I’ve watched a lot of University of Kentucky basketball, due in part to my just watching a lot of every-team basketball in general and in larger part to having some friends who are Kentucky alums and serious fans. (Not to name drop but, yes haters, I build with Lukasz Obrzut) Which means that I’ve seen a lot of senior center Josh Harrellson over the years, usually in frustrating two- or three-minute stretches punctuated by the profanities of my dear friends. Recruited as an inside-outside big man by Billy Gillispie, Harrellson spent his first three seasons at Kentucky just not playing very well. He was never as bad as Eloy Vargas — the ultra-baffled Kentucky backup center who plays like he’s wearing roller skates, and whom people I respect describe as the worst player in Division I — but Harrellson was frustratingly vague, drifty, and contact-averse; not, in short, the sort of player that gets minutes on a good team, and clearly not a favorite of John Calipari. And then, this year, he suddenly became a very solid frontcourt contributor.

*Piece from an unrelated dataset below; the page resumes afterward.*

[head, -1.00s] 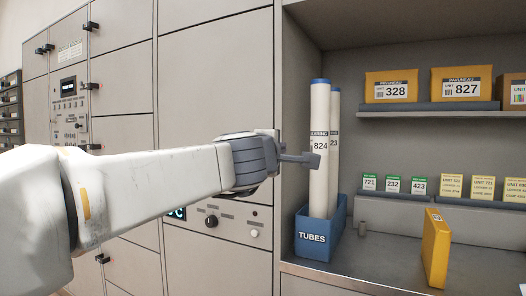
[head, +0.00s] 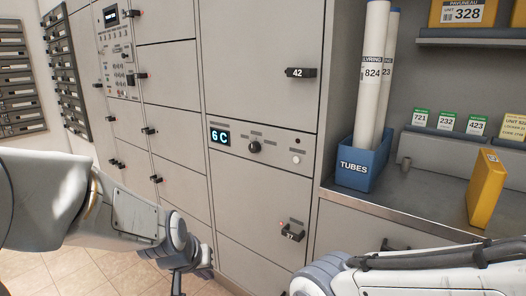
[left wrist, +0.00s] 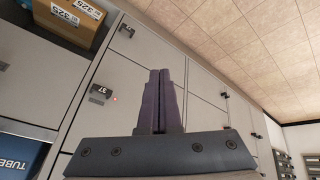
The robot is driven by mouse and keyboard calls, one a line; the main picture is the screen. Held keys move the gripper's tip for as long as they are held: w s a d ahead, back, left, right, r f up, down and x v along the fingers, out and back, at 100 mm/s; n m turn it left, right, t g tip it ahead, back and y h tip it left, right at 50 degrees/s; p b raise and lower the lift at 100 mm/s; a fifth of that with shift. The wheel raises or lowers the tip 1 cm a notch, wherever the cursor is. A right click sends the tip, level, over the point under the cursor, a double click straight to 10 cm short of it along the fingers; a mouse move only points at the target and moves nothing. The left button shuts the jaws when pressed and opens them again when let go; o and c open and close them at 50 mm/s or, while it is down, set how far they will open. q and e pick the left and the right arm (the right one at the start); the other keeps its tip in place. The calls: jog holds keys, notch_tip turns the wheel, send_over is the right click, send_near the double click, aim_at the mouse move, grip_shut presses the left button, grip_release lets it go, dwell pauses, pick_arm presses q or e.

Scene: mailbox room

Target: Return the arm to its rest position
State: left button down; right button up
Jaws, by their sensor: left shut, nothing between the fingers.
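My left arm comes in from the left in the head view. Its gripper (head: 192,278) hangs low at the bottom, in front of the lower locker doors, and points downward. In the left wrist view its two dark fingers (left wrist: 158,80) are pressed together with nothing between them. My right arm (head: 420,272) shows at the bottom right of the head view; its fingers are out of the picture.
The blue TUBES bin (head: 365,165) holds two white tubes (head: 373,85) on the shelf counter. A yellow box (head: 485,188) stands to its right. Locker doors (head: 265,215) with black handles fill the middle. Tiled floor (head: 105,270) is at lower left.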

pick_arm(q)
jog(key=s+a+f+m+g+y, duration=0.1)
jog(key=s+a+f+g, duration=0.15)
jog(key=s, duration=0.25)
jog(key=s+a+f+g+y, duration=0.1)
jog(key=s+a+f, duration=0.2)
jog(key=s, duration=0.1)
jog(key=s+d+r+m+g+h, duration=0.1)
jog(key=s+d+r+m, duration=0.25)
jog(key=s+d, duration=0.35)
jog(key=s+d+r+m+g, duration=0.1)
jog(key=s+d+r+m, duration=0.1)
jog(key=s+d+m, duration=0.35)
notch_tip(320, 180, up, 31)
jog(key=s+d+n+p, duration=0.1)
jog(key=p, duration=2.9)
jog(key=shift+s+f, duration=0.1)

During the tournament, Harrellson (above) is scoring nearly 16 points per game and averaging just under 10 rebounds per, and he played very well against the very good Jared Sullinger in Kentucky’s upset of Ohio State. While he’s still limited in a lot of ways, Harrellson has belatedly emerged as a Jon Brockman-ian garbage man with a good attitude and more skills than anyone would expect. All of that, plus the fact that everyone else is writing about Brandon Knight’s dagger-tossing brilliance, probably explains why Yahoo’s Dan Wetzel wrote a nice story about the likable Harrellson’s late-onset competence. In a classic example of burying the lede, though, Wetzel waits a few hundred words to get to the thing that is truly shocking about Harrellson — his unabashed fondness for, and impressive collection of, one of America’s more controversial male clothing items.
Before this run, Harrellson claim to fame was earning the nickname “Jorts” in honor of his devotion to the rural fashion of jeans shorts. He said he owns 10 pairs.
“A lot of people think of jeans shorts like I cut my jeans off and made them shorts,” Harrellson explained. “I actually buy them. [I wear them every day] when it gets to jorts season.”
Jorts season?
“When it’s spring time,” he said. “It’s a fashion statement. They’re easy to put on. I can wear my basketball shorts underneath them. You can wear them out to the courts. They’re easy to take off, and then slip back on and wear home.”
He claims he has made jorts so popular in Lexington he even got teammate Darius Miller to start wearing them.
“That’s a lie,” Miller countered, shaking his head and playfully wondering what the heck is wrong with his teammate.
When is it *not* jorts season?
Like everyone else, I went to high school with a kid whose answer to that would have been “always.” I remember watching walk to school — inscrutable and certain and probably very cold — in shorts during Jersey January. But I think the most honest answer is “not when it’s too hot, because you could get a jorts-related rash.” Also every time I type that word my mood improves.